Records of robot tool calls:
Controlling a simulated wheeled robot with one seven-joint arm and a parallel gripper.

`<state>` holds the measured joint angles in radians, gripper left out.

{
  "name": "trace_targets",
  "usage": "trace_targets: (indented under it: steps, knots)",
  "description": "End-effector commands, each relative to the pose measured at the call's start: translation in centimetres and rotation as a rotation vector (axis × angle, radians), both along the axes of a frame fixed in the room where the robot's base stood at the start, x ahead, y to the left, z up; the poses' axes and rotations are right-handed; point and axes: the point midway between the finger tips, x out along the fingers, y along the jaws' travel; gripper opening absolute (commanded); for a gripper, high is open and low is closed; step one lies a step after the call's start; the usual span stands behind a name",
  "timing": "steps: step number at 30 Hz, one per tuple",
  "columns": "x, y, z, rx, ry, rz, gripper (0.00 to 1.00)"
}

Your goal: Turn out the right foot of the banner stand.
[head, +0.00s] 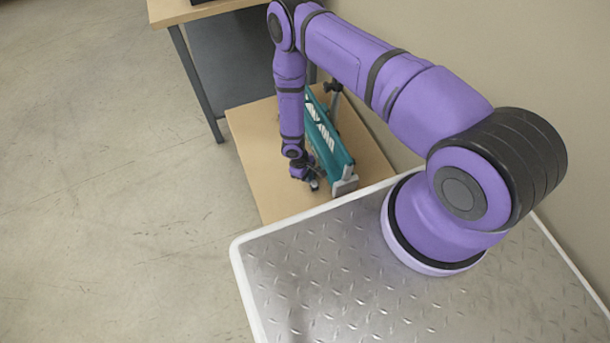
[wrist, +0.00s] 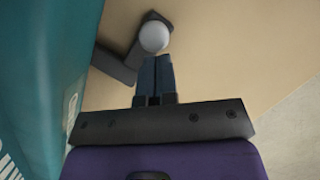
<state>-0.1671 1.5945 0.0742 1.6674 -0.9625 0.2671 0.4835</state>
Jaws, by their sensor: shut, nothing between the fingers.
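The banner stand (head: 335,148) stands on a wooden board, with a teal printed banner and a grey end block (head: 344,184) at its near end. Its teal side also fills the left of the wrist view (wrist: 40,75). A dark foot (wrist: 115,65) reaches out beside the banner and carries a pale round knob (wrist: 153,37). My gripper (wrist: 155,62) is shut and empty, its fingertips at the near edge of the knob; I cannot tell if they touch. In the head view my gripper (head: 313,184) is low beside the stand's near end, and the foot is mostly hidden there.
The wooden board (head: 257,150) has bare room left of the stand. A table (head: 200,12) with dark legs stands behind it, and a wall runs along the right. A metal tread-plate top (head: 310,275) lies in front. The concrete floor at left is clear.

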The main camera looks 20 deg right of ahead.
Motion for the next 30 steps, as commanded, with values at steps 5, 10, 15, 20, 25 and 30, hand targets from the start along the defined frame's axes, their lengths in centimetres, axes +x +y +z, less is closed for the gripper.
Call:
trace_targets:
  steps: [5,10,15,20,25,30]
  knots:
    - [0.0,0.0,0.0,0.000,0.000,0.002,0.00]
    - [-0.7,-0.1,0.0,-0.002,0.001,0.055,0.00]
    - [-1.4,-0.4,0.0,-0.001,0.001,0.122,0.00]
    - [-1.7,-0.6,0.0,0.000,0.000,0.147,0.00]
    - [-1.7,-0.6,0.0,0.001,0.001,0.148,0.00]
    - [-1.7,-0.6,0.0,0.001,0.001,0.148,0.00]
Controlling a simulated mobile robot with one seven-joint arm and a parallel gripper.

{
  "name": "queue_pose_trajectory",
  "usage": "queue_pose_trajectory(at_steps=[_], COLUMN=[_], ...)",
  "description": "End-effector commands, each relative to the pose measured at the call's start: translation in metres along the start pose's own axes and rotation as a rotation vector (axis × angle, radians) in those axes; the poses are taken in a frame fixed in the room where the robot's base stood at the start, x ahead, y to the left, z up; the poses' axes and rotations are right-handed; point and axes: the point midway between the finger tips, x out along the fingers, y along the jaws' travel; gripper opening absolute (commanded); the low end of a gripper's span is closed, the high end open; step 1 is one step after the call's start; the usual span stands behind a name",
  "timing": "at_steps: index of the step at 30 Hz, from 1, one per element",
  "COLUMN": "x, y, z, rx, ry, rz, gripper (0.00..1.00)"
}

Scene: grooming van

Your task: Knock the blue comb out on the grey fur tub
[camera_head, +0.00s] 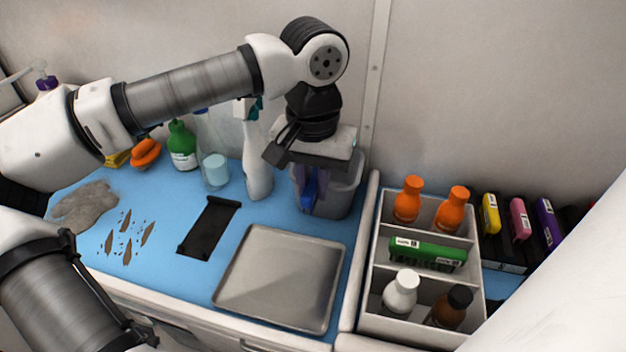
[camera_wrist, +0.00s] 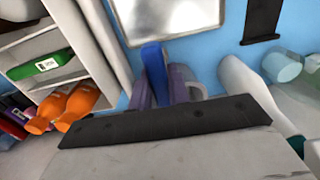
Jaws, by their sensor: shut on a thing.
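The blue comb (camera_head: 308,188) is held between the purple fingers of my gripper (camera_head: 309,200), which is shut on it. The comb also shows in the wrist view (camera_wrist: 154,68), sticking out past the fingers. The grey fur tub (camera_head: 343,194) stands at the back of the blue counter, directly behind and partly hidden by my gripper. The comb is in front of the tub at its left side in the head view; I cannot tell whether they touch. The tub's inside is hidden by my wrist.
A metal tray (camera_head: 280,277) lies in front of the tub. A divided caddy (camera_head: 374,270) with bottles stands right. A white spray bottle (camera_head: 257,165) stands close left of the tub. A black strip (camera_head: 208,228), grey fur (camera_head: 84,206) and brown clumps lie further left.

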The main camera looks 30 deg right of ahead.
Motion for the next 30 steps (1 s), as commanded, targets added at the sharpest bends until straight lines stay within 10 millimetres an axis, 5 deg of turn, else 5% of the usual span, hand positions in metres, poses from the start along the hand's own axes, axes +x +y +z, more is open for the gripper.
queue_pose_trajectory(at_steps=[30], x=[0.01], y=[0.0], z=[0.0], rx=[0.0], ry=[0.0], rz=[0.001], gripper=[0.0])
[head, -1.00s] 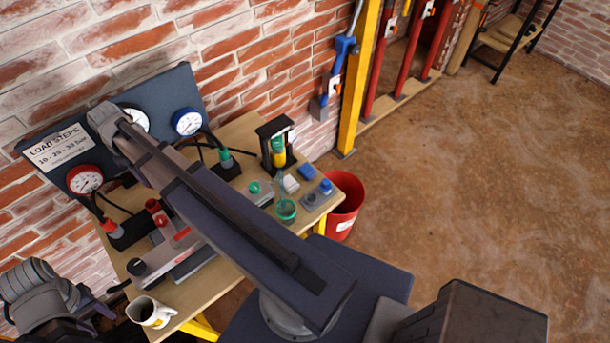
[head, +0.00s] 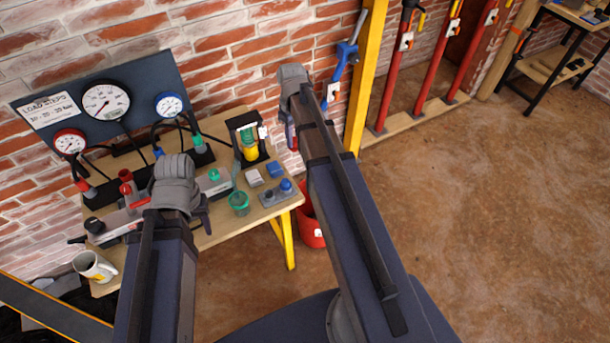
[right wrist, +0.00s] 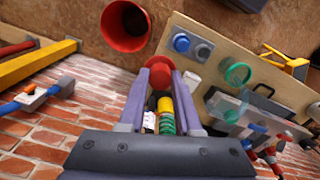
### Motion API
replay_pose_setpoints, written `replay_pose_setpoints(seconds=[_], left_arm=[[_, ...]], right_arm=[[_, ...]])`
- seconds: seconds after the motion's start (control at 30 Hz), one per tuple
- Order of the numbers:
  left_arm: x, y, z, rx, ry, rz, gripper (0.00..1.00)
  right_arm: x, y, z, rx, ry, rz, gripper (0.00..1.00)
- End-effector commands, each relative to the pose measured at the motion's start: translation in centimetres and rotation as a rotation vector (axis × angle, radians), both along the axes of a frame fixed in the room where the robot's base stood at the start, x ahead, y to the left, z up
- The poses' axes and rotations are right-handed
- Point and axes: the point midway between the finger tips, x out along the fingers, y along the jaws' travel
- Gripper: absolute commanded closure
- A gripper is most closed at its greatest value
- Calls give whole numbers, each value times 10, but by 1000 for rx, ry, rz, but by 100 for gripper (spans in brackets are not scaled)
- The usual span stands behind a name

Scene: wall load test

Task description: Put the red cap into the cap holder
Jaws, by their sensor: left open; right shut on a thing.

• Short exercise: Write out every line above exactly as it is, leaving out the pictures.

• Solution to the problem:
Controlling a simulated wheeled robot with one seven-joint arm and a parallel gripper.

`<state>` holds the measured joint angles in radians, gripper left out.

{
  "name": "trace_targets",
  "usage": "trace_targets: (indented under it: steps, knots)",
  "description": "End-effector commands, each relative to the pose measured at the call's start: translation in centimetres and rotation as a rotation vector (axis × angle, radians), both along the axes of a frame fixed in the room where the robot's base stood at the start, x ahead, y to the left, z up; the poses' axes and rotations are right-handed; point and axes: the point midway between the finger tips, x out along the fingers, y along the jaws' travel; gripper opening absolute (commanded); for a gripper, high is open and low is closed; step one lies a step after the call's start; the usual span stands behind a name",
  "timing": "steps: step number at 30 Hz, one per tuple",
  "columns": "x, y, z, rx, ry, rz, gripper (0.00 to 1.00)"
}

Your goal: Turn out the right foot of the banner stand.
[head, +0.00s] 
[wrist, +0.00s] 
<state>-0.1671 1.5945 0.0742 1.6674 -0.9625 0.2671 0.4835</state>
Jaws, by their sensor: shut, nothing between the fingers.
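The banner stand (head: 335,148) stands on a wooden board, with a teal printed banner and a grey end block (head: 344,184) at its near end. Its teal side also fills the left of the wrist view (wrist: 40,75). A dark foot (wrist: 115,65) reaches out beside the banner and carries a pale round knob (wrist: 153,37). My gripper (wrist: 155,62) is shut and empty, its fingertips at the near edge of the knob; I cannot tell if they touch. In the head view my gripper (head: 313,184) is low beside the stand's near end, and the foot is mostly hidden there.
The wooden board (head: 257,150) has bare room left of the stand. A table (head: 200,12) with dark legs stands behind it, and a wall runs along the right. A metal tread-plate top (head: 310,275) lies in front. The concrete floor at left is clear.

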The main camera looks 20 deg right of ahead.
Motion for the next 30 steps, as commanded, with values at steps 5, 10, 15, 20, 25 and 30, hand targets from the start along the defined frame's axes, their lengths in centimetres, axes +x +y +z, less is closed for the gripper.
Call:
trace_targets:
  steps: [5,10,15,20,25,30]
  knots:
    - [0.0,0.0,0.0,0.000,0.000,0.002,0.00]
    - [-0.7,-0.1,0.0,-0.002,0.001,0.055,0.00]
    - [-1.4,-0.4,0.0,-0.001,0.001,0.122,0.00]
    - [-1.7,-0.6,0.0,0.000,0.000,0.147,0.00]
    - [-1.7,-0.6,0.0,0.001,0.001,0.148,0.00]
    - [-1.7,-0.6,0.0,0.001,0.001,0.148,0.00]
Controlling a simulated mobile robot with one seven-joint arm and a parallel gripper.

{
  "name": "queue_pose_trajectory",
  "usage": "queue_pose_trajectory(at_steps=[_], COLUMN=[_], ...)",
  "description": "End-effector commands, each relative to the pose measured at the call's start: translation in metres along the start pose's own axes and rotation as a rotation vector (axis × angle, radians) in those axes; the poses are taken in a frame fixed in the room where the robot's base stood at the start, x ahead, y to the left, z up; the poses' axes and rotations are right-handed; point and axes: the point midway between the finger tips, x out along the fingers, y along the jaws' travel; gripper opening absolute (commanded); the low end of a gripper's span is closed, the high end open; step 1 is one step after the call's start; the usual span stands behind a name",
  "timing": "at_steps: index of the step at 30 Hz, from 1, one per element",
  "COLUMN": "x, y, z, rx, ry, rz, gripper (0.00..1.00)"
}

Scene: grooming van

Your task: Knock the blue comb out on the grey fur tub
[camera_head, +0.00s] 
[camera_wrist, +0.00s] 
Jaws, by their sensor: shut on a thing.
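The blue comb (camera_head: 308,188) is held between the purple fingers of my gripper (camera_head: 309,200), which is shut on it. The comb also shows in the wrist view (camera_wrist: 154,68), sticking out past the fingers. The grey fur tub (camera_head: 343,194) stands at the back of the blue counter, directly behind and partly hidden by my gripper. The comb is in front of the tub at its left side in the head view; I cannot tell whether they touch. The tub's inside is hidden by my wrist.
A metal tray (camera_head: 280,277) lies in front of the tub. A divided caddy (camera_head: 374,270) with bottles stands right. A white spray bottle (camera_head: 257,165) stands close left of the tub. A black strip (camera_head: 208,228), grey fur (camera_head: 84,206) and brown clumps lie further left.

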The main camera looks 30 deg right of ahead.
Motion for the next 30 steps (1 s), as commanded, targets added at the sharpest bends until straight lines stay within 10 millimetres an axis, 5 deg of turn, else 5% of the usual span, hand positions in metres, poses from the start along the hand's own axes, axes +x +y +z, more is open for the gripper.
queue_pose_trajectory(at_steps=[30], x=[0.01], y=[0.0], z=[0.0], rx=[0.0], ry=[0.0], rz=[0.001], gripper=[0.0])
[head, -1.00s] 
[head, +0.00s] 
[right wrist, +0.00s] 
### Motion API
replay_pose_setpoints, written `replay_pose_setpoints(seconds=[_], left_arm=[[_, ...]], right_arm=[[_, ...]])`
- seconds: seconds after the motion's start (control at 30 Hz), one per tuple
- Order of the numbers:
  left_arm: x, y, z, rx, ry, rz, gripper (0.00..1.00)
  right_arm: x, y, z, rx, ry, rz, gripper (0.00..1.00)
- End-effector commands, each relative to the pose measured at the motion's start: translation in centimetres and rotation as a rotation vector (axis × angle, radians), both along the axes of a frame fixed in the room where the robot's base stood at the start, x ahead, y to the left, z up
- The poses' axes and rotations are right-handed
- Point and axes: the point midway between the finger tips, x out along the fingers, y along the jaws' travel
- Gripper: absolute commanded closure
- A gripper is most closed at its greatest value
- Calls give whole numbers, each value times 10, but by 1000 for rx, ry, rz, but by 100 for gripper (spans in brackets are not scaled)
- The usual span stands behind a name

Scene: wall load test

Task description: Put the red cap into the cap holder
Jaws, by their sensor: left open; right shut on a thing.

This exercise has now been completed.